Concert Review: '70s soft rockers America bring out the hits in Caesarea

Tuesday night's sold-out greatest hits show at the Caesarea Amphitheater was as crowd-pleasing and enjoyable as a nostalgia-seeking fan could hope for.

"America" show in Israel, October 10, 2018 (David Brinn)
They were never in the pantheon of the ‘70s acoustic-based cavalcade of California golden-throated sensitive souls like Crosby, Stills and Nash, Jackson Browne and the Eagles, but America always had a pleasant charm about them.
And it hasn’t diminished much in the 48 years since Gerry Buckley and Dewey Bunnell started playing together.
Tuesday night’s sold-out greatest hits show at the Caesarea Amphitheater (there’s another one tonight with tickets still available) was as crowd-pleasing and enjoyable as a nostalgia-seeking fan could hope for. Buckley and Bunnell were in fine form vocally and in their matching black acoustic guitars as they plowed through a more-or-less chronological overview of their most well-known songs.

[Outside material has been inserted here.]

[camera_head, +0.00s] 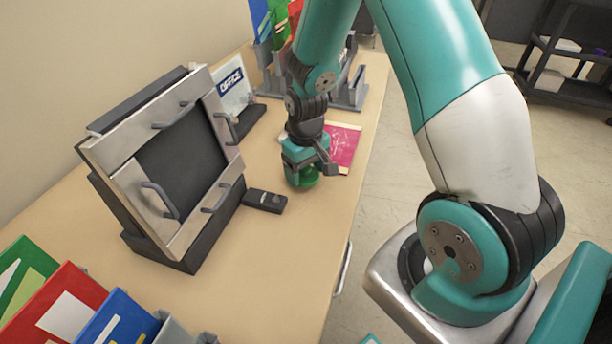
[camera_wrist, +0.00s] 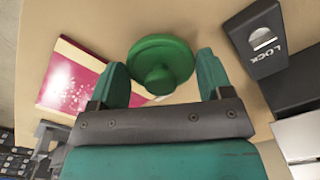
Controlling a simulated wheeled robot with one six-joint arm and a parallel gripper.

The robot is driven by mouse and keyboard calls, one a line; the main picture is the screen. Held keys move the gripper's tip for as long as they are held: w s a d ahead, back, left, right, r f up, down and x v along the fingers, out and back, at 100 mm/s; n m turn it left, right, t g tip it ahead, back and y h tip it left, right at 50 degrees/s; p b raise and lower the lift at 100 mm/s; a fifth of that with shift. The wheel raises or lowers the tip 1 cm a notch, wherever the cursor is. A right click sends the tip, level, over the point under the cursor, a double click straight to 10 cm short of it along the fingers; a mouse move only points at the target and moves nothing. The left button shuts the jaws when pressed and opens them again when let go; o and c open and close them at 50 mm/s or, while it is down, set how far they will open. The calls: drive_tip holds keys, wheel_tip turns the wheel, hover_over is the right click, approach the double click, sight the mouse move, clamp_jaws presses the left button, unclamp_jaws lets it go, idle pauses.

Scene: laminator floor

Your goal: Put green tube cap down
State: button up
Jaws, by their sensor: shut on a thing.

Backed by a tight, three-piece band, the duo toggled between the lilting melodies and harmonies of “Ventura Highway” and “I Need You,” and their hearty attempts at rocking out on “Sandman” and “Greenhouse.”
They got their early ‘80s pop hit “You Can Do Magic” out of the way early and had the sense to keep “Muskrat Love” home in the stables, leaving more time for selections from their standout 1971 self-titled debut and a smattering of well-placed covers (“California Dreaming” and a questionably conceived but well-executed “Eleanor Rigby.”)
The crowd, mostly well into their 40s, 50s and beyond, provided its most enthusiastic reaction to the bouncy “Sister Golden Hair” which closed the 90-minute show. The encore of their most famous tune, “A Horse with No Name” was in some ways anticlimatic.
But Buckley and Bunnell, both 66, proved to be consummate entertainers and elicited cheers when they talked about being in Israel for the first time and vowing to continue touring for as long as people will come out and see them. By evidence of their show in Caesarea, the people will keep coming because the hits are there and they sound as good as they ever did.